Lastly, let the story shock you. If you were raised in the church and you’ve had the fear of God put in you that you can’t question anything and all this is normal… let go. There are some truly horrific stories in the Bible. There are also some truly miraculous and beautiful stories in the Bible. Sometimes they’re in the same story-time story, and always they are all true.
This world we live in is a beautiful, glorious, awful mess (currently), and God frequently intervenes in ways that our minds cannot fully grasp into the natural laws that He set up to govern the world.

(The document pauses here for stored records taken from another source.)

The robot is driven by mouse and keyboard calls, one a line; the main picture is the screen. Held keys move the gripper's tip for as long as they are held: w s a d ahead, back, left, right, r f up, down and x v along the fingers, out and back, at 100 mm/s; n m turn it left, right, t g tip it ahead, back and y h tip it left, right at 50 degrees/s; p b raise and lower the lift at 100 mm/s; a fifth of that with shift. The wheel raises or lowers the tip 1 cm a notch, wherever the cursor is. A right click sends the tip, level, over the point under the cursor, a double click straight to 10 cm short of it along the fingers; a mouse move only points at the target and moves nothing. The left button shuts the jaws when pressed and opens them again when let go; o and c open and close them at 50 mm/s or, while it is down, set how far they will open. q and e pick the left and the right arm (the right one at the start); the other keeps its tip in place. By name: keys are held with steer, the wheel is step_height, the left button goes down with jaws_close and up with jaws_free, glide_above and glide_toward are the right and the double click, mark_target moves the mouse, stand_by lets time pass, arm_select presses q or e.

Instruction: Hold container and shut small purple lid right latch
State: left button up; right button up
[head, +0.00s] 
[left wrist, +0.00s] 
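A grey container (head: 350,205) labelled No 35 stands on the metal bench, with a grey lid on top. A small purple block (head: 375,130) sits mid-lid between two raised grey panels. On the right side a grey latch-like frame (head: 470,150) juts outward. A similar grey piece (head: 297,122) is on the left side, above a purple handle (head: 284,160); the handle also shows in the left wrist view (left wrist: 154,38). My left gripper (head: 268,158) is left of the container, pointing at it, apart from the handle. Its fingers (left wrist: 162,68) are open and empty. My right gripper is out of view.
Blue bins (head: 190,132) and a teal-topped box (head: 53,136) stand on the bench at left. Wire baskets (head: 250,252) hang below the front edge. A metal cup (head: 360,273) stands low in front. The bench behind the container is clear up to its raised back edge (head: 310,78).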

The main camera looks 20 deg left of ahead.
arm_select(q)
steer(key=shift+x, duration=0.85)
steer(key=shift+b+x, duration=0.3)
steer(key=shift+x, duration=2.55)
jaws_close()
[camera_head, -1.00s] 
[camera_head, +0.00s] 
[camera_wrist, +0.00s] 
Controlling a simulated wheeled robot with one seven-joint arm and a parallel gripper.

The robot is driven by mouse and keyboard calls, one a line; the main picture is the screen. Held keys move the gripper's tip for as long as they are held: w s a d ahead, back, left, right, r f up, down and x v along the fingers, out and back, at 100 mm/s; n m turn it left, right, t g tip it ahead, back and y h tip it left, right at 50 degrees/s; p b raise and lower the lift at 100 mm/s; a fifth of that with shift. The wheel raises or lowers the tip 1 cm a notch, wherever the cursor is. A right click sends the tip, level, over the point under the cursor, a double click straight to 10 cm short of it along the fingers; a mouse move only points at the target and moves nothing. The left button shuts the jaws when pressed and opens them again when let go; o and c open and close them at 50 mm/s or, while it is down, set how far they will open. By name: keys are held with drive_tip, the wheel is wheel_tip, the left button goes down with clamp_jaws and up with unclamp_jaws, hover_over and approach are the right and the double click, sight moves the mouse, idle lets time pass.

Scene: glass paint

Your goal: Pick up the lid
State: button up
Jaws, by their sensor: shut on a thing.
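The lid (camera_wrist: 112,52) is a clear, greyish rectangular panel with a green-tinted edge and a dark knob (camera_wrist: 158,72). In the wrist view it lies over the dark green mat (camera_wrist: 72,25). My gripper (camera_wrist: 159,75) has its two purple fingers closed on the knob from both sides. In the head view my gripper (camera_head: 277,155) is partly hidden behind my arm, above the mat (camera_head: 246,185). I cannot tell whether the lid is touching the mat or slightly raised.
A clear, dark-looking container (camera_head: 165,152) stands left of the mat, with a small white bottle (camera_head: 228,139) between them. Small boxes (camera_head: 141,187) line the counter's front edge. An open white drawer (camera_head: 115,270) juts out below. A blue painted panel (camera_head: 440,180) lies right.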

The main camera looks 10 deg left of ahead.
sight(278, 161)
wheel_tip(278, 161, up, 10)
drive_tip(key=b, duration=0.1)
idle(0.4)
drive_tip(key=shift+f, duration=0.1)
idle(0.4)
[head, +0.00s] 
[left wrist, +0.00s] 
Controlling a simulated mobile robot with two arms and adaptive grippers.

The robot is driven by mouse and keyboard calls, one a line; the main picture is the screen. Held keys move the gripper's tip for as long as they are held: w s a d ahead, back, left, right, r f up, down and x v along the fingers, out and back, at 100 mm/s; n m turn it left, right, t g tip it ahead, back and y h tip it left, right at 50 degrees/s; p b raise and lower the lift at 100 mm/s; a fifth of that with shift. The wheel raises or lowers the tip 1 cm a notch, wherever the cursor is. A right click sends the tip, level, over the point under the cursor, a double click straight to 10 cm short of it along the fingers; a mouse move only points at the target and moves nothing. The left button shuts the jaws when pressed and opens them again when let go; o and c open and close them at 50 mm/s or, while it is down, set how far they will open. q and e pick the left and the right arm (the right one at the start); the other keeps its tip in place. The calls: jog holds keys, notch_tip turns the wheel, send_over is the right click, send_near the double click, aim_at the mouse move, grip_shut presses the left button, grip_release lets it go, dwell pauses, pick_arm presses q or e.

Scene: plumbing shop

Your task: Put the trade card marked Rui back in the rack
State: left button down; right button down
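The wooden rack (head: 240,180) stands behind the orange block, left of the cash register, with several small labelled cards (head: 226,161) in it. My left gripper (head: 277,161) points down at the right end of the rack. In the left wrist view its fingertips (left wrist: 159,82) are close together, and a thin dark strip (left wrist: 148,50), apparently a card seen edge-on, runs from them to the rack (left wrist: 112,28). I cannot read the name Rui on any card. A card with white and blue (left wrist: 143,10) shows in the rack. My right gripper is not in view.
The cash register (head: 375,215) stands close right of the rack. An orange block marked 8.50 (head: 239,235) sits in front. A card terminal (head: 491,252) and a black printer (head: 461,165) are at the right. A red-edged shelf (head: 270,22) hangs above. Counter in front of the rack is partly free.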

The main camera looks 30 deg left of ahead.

This story is not rated PG-13. LET THE STORY OF GOD AND PEOPLE SHOCK YOU.
The Old Testament stories lay the foundations for good theology. Don’t panic! Theology is simply what we believe to be true about God – and ALL of us have it. The question is not whether or not you know theology; the question is whether or not your theology is good – that is, does it line up with what God tells us about Himself, or is it a product of your own imaginings and/or false teaching?
When life gets excruciatingly hard, your theology – what you believe about God – will either add weight to your already too-heavy load and crush you (spiritual darkness on top of emotional, mental, and/or physical pain), or it will give you life as you walk through “the valley of the shadow of death” (light to see by as you walk through dark places). So it’s vital to learn good theology so that when darkness invades your life, you have light to shine into it. You’ll see theology all over this blog, although I don’t always call it that. It is deeply entrenched into my story and yours.